Z dobrej strony zaprezentowali się natomiast zmiennicy. Przez 10 minut wydawało mi się, że zmienimy obraz meczu i wynik końcowy będzie zgoła inny. Z resztą w pewnym momencie wydawało mi się, że tylko "Mafii" (Paweł Łukasik - red.) zależało. Był wszędzie, nawet jeśli nie starcza mu umiejętności, to nadrabia stomilowskim sercem.
Wychodziłem ze stadionu mocno zawiedziony, ale jak to w piłce, wszystkiego nie można wygrać. Wierzę w trenera Adasia i w naszych piłkarzy. Czeka nas seria ciężkich spotkań, ale cały czas jestem dobrej myśli i wierzę, że uda nam się bez problemu zachować dla Olsztyna I Ligę. Bo zasługuje na to, my zasługujemy, na przekór i na złość tym, którym to nie w smak. Byliśmy, jesteśmy, będziemy... I tego się trzymajmy!
Nad meczem w Biskupcu rozwodził się nie będę. Inny charakter, inna stawka, remis jest w miarę sprawiedliwym wynikiem. Podyskutowałem sobie w gronie "światowców" o piłce, o Stomilu, o PZPN-ie, o przepisach i władzach, o naszym mieście. Było miło i tyle. Pozdrowienia dla Alana i Dawida, którzy musieli pojawić się na boisku. Chociaż nie, o jednej rzeczy wspomnę. Dałbym jednak szansę "Korzeniowi" na występ w pierwszym zespole od początku meczu. Może odciąży Jasia na chwil kilka, na pewno zasługuje na grę w wyższej klasie rozgrywkowej.
I tyle. Miało być fajnie, jest troszkę gorzej, ale piłkarski tydzień się skończył i czas zacząć kolejny. SPW!

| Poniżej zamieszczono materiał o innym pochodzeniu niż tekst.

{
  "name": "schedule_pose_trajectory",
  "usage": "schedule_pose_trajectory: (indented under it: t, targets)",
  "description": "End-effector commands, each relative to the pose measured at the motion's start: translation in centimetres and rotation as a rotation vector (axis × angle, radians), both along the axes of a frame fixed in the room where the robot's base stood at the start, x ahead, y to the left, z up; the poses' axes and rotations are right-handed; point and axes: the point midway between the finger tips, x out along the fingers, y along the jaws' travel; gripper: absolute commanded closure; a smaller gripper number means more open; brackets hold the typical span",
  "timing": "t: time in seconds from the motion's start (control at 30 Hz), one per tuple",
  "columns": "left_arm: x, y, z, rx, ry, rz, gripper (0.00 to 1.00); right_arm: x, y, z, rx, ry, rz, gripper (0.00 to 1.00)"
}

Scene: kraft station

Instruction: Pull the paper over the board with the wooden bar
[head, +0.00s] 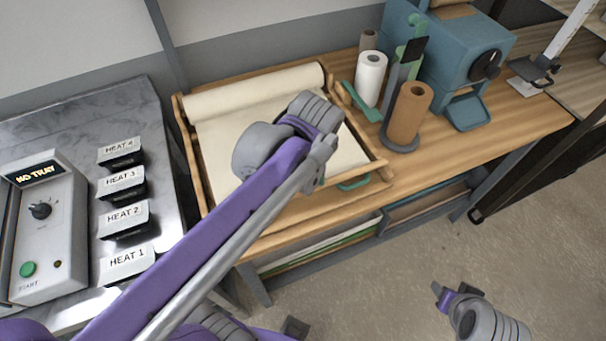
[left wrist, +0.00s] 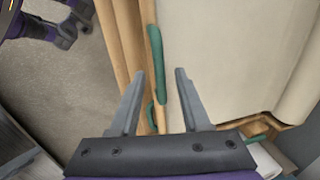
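Cream paper (head: 225,135) lies over the board in a wooden frame, coming off a roll (head: 255,90) at the back. It also shows in the left wrist view (left wrist: 225,50). A wooden bar (left wrist: 149,20) with green grips (left wrist: 156,70) runs along the paper's near edge. In the head view a green grip (head: 353,183) shows at the frame's front; my left arm covers much of the paper. My left gripper (left wrist: 160,72) is open, fingers on either side of the bar's line; I cannot tell whether they touch it. My right gripper (head: 453,289) is open and empty over the floor.
On the bench right of the frame stand a white roll (head: 370,78), a brown roll (head: 409,112) and a blue machine (head: 455,55). Left is a metal station (head: 80,110) with HEAT labels and a control box (head: 45,235). The floor (head: 390,285) in front is clear.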

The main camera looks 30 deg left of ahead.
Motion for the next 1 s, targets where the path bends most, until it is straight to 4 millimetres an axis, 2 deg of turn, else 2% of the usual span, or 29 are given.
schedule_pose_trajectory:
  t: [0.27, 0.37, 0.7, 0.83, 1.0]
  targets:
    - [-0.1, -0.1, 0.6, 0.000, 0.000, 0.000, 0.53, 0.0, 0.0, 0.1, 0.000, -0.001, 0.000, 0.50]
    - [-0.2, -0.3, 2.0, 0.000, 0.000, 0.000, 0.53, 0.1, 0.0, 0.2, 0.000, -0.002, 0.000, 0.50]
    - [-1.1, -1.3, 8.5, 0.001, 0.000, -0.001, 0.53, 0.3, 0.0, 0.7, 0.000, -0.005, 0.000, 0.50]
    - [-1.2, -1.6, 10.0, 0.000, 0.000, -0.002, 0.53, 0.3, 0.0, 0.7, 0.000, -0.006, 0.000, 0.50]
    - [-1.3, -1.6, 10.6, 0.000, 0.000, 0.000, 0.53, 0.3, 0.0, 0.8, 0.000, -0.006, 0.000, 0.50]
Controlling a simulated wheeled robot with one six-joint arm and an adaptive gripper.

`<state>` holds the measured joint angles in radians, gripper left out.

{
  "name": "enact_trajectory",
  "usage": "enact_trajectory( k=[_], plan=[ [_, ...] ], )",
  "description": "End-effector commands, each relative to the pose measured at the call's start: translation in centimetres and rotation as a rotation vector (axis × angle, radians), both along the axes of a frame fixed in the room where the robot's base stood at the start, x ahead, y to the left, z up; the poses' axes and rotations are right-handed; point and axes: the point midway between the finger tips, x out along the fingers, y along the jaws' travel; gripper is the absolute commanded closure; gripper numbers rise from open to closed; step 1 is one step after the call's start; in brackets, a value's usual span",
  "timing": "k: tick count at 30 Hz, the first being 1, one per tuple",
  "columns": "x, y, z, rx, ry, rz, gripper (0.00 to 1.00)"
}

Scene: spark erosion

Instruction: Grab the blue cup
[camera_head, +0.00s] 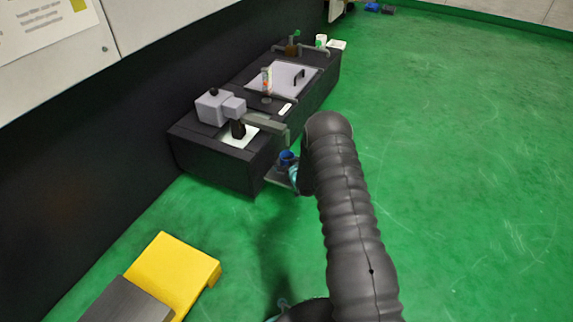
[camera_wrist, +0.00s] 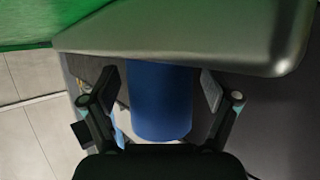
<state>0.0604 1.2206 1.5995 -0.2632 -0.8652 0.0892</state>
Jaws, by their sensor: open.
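The blue cup (camera_wrist: 161,100) is in the middle of the wrist view, between the two open fingers of my gripper (camera_wrist: 158,88). There are gaps between the cup and both fingers, the left one looking a little wider at the tips. The cup's far end meets the edge of a grey surface (camera_wrist: 200,32). In the head view the cup (camera_head: 286,158) shows small beside the end of my arm, near the front corner of the dark bench. My gripper (camera_head: 293,172) is mostly hidden there behind my arm.
The long dark bench (camera_head: 215,165) carries a grey machine (camera_head: 219,107), a sink-like panel (camera_head: 285,78) and several small items. A grey bar (camera_head: 266,127) sticks out just above the cup. A yellow block (camera_head: 172,272) stands at lower left. The green floor on the right is clear.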

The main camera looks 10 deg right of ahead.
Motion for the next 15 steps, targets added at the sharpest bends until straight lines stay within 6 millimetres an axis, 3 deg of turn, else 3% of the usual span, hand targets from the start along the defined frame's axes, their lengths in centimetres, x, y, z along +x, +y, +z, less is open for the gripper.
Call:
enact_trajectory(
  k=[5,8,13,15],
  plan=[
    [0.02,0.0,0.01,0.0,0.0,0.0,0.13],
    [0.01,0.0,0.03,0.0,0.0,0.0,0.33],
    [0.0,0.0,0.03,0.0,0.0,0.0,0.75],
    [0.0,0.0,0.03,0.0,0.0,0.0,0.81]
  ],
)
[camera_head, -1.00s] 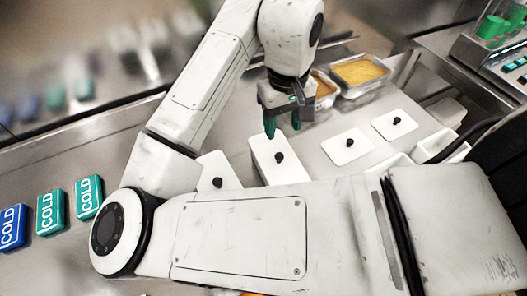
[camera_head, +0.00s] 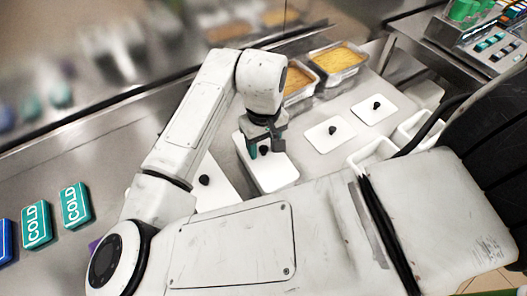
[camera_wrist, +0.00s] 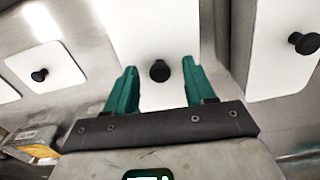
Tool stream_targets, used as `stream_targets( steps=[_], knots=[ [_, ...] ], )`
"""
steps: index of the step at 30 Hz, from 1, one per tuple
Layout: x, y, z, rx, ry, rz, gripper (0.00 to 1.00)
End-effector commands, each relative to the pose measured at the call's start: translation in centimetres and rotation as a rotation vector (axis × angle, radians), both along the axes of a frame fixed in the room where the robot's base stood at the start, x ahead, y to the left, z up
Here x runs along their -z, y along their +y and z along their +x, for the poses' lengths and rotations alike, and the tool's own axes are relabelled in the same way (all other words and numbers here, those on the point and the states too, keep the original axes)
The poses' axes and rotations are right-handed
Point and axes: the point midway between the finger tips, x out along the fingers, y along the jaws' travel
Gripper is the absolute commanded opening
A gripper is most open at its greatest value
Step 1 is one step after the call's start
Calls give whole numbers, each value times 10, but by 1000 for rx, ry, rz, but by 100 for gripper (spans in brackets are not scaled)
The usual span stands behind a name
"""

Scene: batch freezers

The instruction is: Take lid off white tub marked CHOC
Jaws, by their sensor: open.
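A white tub with a white lid (camera_head: 276,177) stands on the steel counter beneath my gripper. The lid has a black knob (camera_head: 264,150); no CHOC marking is readable in these views. My gripper (camera_head: 262,146) has green fingers and is open, low over this lid. In the wrist view the knob (camera_wrist: 160,71) shows between the two spread green fingertips (camera_wrist: 160,66), apart from both. The same white lid (camera_wrist: 150,25) fills the middle behind them. Whether the fingertips reach down to knob height I cannot tell.
Other white lids with black knobs lie nearby: one at left (camera_head: 213,185), two at right (camera_head: 329,134) and (camera_head: 374,109). Food pans (camera_head: 338,60) stand behind. Open white tubs (camera_head: 372,153) are at right. Teal COLD blocks (camera_head: 76,205) sit far left.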

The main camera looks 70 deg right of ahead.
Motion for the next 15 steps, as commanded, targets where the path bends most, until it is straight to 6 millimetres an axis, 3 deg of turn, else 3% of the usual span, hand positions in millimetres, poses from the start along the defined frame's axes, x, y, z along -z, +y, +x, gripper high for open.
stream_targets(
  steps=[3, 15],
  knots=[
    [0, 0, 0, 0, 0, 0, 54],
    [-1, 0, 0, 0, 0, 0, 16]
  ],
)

PS. Bardzo dziękuję za pochlebne komentarze. Za te na stronie i za te w bezpośrednich rozmowach (chciałem napisać, że w realu, ale nie mam zgody redakcji na kryptoreklamę). Cały czas myślę jeszcze nad tym czy odpowiadać Wam na bieżąco, czy odnosić się do uwag w felietonach, ale to jeszcze pewnie pieśń przyszłości. Nadal będę się starał poprawiać warsztat i szukać smaczków tam, gdzie ich na pierwszy rzut oka nie widać, a i śmiałość i wyczucie przyjdzie zapewne z czasem. Dzięki.
07.04.14 20:44 paragon
dobry artykuł Kyniu, kolega napisał mi smsa oglądał mecz w TV, słaby ten pan z "55" , no i po przerwie już go nie było, słaby mecz to i słabe kibicowanie, każdy był sfrustrowany
07.04.14 14:07 SzEFoo
Zgodze sie z tym, ze z pierwszej jedenastki jedynie na poziomie zagrali Jeglinski i Darmochwal. Do tego grona dodalbym Skibe, bo moglo sie skonczyc jeszcze gorzej.
07.04.14 13:14 chodi
nie wiem czy tym razem autor zarzucił na krytej lets go Stomil lets go, ale tym razem kilka osób podchwycilo ten doping. Co do gwizdow nie do końca się zgadzam z Tobą. Jeżeli nasi wlozyliby serce w ten mecz i przegrali to fakt gwiazdy byłyby nie na miejscu. Ale jeżeli mógłbym zadać Ci proste pytanie: " Wymień jednego piłkarza którego chciałbyś pochwalić? " a ty w tym momencie masz pustkę w głowie, to coś jest nie tak. ..... ja widziałem tylko dwóch zawodników którym się chciało w wyjściowej 11: Darmochwał i Igła, reszta totalnie przeszła obok meczu, więc nie dziwię się, że co po niektórym kibicom puściły nerwy. Bardzo ciężka runda się zapowiada i mam nadzieję że się utrzymamy.....
07.04.14 10:50 maniek86
Na tym meczu było dużo przypadkowych osób (mówię tu o 4 sektorze bo tych co chodzą cały czas- to się po twarzach kojarzy) I nic dziwnego, że przyjdą raz na rok najarani na dobrą grę i wylewają swoje żale. Gwizdać potrafią ale trochę pokrzyczeć albo zostać po meczu podziękować to już nie. Tak naprawdę to też tylko garstka osób zostaje na krytej podziękować za mecz. Forma Bucholca w tej rundzie jest naprawdę daleka od optymalnej. Może jest przemęczony? Dać chłopakowi trochę odpocząć. Meczem z Chojnicami moglibyśmy się odbić mocno od dołu a jest jak jest. Niestety zostały nam już bardzo trudne mecze...
07.04.14 10:37 Jacaron
Myślę, że piłkarze, tak samo jak my, mają w dupie takich kibiców którzy gwiżdżą, gdy na boisku jest źle. Najbardziej cenią tych z młyna i wyjazdowiczów, co niejednokrotnie podkreślają. Bardzo fajnie czyta się te artykuły, dobrze napisane, oby tak dalej. Po wyjazdowych meczach też będą artykuły czy tylko gdy gramy na P69a?